My weekend column deals in part with what ought to be the national disgrace of Hurricane Sandy’s impact. I write of Nanny Bloomberg:
This is a man who spends his days micro-managing the amount of soda New Yorkers are allowed to have in their beverage containers rather than, say, the amount of ocean New Yorkers are allowed to have in their subway system.
Michael Bowman, an oceanography professor at Long Island’s Stony Brook University is also involved in the project. He says the plan would cost around $10 billion “a small amount of capital expense compared to the damage from Hurricane Sandy,” he told The Telegraph.

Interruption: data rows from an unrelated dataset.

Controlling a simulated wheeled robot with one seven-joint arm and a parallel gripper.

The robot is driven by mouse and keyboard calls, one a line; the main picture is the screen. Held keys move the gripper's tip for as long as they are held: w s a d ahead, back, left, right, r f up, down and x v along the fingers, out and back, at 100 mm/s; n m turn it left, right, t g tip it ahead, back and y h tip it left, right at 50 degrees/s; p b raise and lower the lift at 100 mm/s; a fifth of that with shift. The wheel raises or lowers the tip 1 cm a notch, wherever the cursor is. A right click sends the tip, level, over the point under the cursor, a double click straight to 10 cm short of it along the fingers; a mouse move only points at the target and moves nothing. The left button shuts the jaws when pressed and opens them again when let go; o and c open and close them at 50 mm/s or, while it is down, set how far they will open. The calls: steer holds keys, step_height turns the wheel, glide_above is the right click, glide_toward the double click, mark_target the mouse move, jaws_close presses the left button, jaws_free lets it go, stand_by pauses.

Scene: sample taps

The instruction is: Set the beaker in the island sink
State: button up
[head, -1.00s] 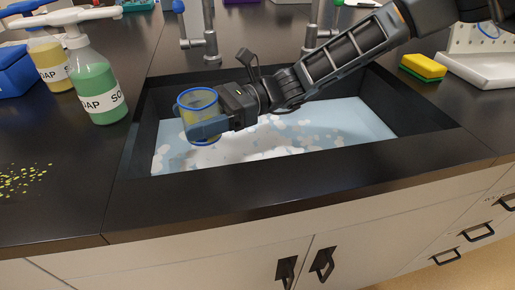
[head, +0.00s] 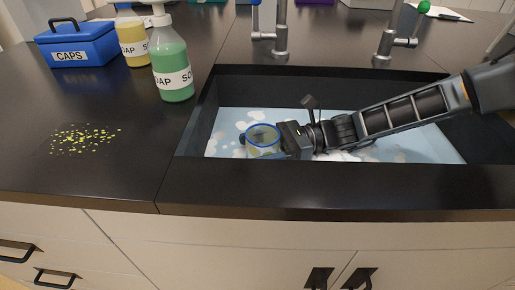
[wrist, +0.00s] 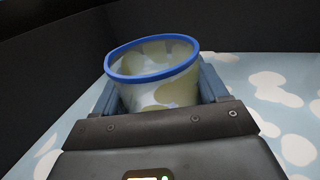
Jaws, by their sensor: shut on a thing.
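The beaker (head: 264,146) is clear with a blue rim and a yellowish tint. It is upright inside the island sink (head: 330,178), near its left end. My gripper (head: 263,149) is shut on the beaker, with one finger on each side of it. The wrist view shows the beaker (wrist: 158,83) between the fingers, its rim slightly tilted in the picture. The light blue sink floor with pale foam patches shows around it. The beaker's base is hidden, so I cannot tell whether it touches the floor.
Two taps (head: 281,40) (head: 385,45) stand behind the sink. A green soap bottle (head: 172,65), a yellow soap bottle (head: 131,40) and a blue caps box (head: 75,45) stand to the left. Yellow specks (head: 84,138) lie on the dark counter (head: 110,185).

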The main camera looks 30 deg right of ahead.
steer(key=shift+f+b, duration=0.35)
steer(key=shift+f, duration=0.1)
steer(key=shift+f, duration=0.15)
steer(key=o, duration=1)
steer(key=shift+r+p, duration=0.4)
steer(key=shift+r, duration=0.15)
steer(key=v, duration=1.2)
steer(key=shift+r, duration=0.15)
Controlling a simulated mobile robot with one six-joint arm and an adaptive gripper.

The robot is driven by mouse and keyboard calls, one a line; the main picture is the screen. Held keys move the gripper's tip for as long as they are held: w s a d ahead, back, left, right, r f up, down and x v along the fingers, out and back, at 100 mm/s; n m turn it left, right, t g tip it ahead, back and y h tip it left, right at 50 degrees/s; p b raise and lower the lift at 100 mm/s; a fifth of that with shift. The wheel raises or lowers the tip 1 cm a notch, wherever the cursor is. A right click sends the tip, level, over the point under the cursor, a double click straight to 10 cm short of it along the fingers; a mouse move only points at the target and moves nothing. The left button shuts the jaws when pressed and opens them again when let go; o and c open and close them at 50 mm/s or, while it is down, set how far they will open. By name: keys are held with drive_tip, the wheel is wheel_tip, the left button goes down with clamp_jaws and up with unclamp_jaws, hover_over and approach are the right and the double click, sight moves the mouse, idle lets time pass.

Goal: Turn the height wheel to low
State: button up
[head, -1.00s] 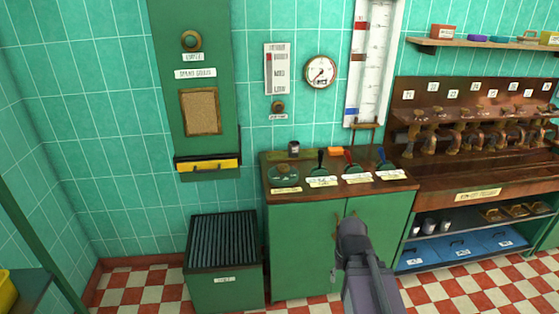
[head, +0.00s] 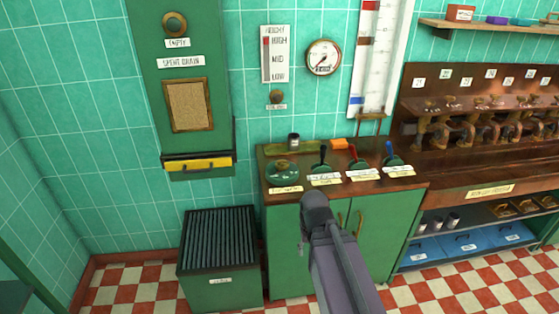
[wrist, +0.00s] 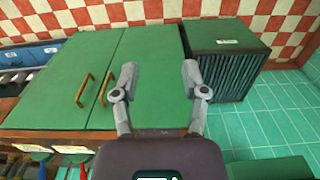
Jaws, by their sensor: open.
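The height gauge (head: 275,54) is a white wall strip marked HIGH, MID and LOW, with a red mark beside HIGH. A round green wheel (head: 283,170) lies on the left end of the brown counter, with a label in front too small to read. A small brass knob (head: 277,97) sits on the wall under the gauge; its label is unreadable too, so I cannot tell which is the height wheel. My gripper (wrist: 160,72) is open and empty in the wrist view, over the green cabinet doors (wrist: 142,55). In the head view it is in front of the cabinet, apart from wheel and knob.
A slatted green bin (head: 218,245) stands left of the cabinet. A rack of brass taps (head: 480,115) is at right. Checkered floor shows in front.

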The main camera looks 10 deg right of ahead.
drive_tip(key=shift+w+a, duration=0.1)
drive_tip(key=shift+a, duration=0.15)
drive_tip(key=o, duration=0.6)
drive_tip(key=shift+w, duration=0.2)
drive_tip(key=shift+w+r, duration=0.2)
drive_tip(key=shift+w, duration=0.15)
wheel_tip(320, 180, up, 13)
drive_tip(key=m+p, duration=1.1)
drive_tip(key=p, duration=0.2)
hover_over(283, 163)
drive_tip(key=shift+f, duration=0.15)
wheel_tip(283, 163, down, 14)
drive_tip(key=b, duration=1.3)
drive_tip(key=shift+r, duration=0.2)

That’s true. I think Sandy’s costs are currently estimated at around $50 billion. But he’s missing the more basic point. In contemporary American governmental terms, $10 billion is “a small amount” compared to anything. It’s a rounding error. It would have been 1.2 per cent of Obama’s laughably misnamed “American Recovery and Reinvestment Act”. You could have 83 flood barriers for the cost of one lousy stimulus bill. And yet it never happened – and, if we’re honest with ourselves, in today’s sclerotic America, you can’t even imagine it happening, can you? Let us go to Nanny Bloomberg himself:
But with so many prescient warnings, city authorities are struggling to explain why so little was done. Mayor Bloomberg has said it was difficult to translate such warnings into concrete action.

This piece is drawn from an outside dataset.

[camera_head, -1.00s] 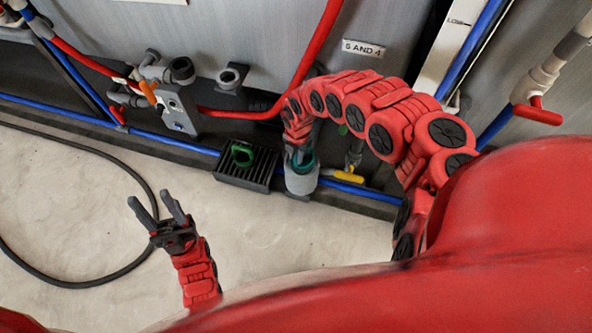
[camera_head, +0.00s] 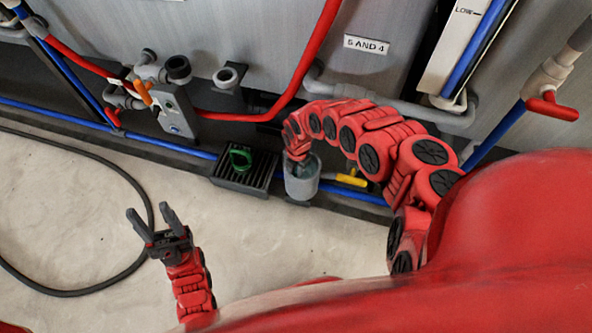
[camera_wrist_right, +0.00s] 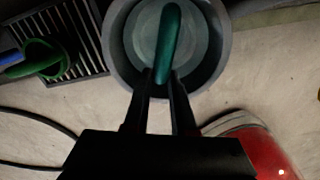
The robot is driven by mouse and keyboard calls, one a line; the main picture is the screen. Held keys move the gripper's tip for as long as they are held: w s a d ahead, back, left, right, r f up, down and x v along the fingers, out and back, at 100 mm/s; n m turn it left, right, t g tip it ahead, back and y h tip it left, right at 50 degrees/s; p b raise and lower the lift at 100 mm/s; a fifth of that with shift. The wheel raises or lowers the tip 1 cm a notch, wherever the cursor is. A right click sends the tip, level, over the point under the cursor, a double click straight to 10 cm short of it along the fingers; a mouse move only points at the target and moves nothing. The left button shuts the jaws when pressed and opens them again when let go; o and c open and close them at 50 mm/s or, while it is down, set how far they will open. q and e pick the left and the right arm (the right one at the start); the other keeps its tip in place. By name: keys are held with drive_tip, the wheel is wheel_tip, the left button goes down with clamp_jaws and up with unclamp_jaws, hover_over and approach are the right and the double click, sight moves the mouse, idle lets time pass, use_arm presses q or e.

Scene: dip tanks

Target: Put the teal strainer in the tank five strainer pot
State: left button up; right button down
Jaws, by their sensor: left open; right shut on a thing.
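The teal strainer (camera_wrist_right: 170,42) is in the grey strainer pot (camera_head: 301,184); its upright teal handle shows in the right wrist view. My right gripper (camera_wrist_right: 160,78) is shut on that handle at the pot's mouth. The pot's round rim (camera_wrist_right: 118,60) surrounds the strainer in the wrist view. Whether the strainer rests on the pot's bottom cannot be told. In the head view my right gripper (camera_head: 299,159) hides most of the strainer. My left gripper (camera_head: 150,218) is open and empty above the pale floor, left of the pot.
A green strainer (camera_head: 240,158) sits on a black slotted rack (camera_head: 262,176) just left of the pot. Blue pipes (camera_head: 350,190), a yellow valve handle (camera_head: 352,180) and the grey tank wall (camera_head: 330,65) lie close behind. A black hose (camera_head: 70,292) curves across the otherwise clear floor.

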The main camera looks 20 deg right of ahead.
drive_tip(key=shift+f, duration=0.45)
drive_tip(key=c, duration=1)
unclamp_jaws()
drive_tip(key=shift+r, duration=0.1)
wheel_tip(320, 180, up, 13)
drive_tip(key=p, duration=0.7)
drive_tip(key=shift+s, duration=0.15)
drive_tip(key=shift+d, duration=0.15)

They can chisel that on the epitaph of the republic. Because with Big Government American-style, no matter how many trillions of dollars are spent, it all goes to makework bureaucracies. What does Nanny B ever translate into “concrete action”? Why, here he is posing with a desktop of carbonated beverages. This is what passes for political leadership in America. Can you imagine this ridiculous man or the spendaholic president he’s endorsed ever actually building a flood barrier? As I say in my column, we are governed by men who spend everything but can’t do anything.
We need an electoral flood to wash this crowd away. Tuesday would be a good start.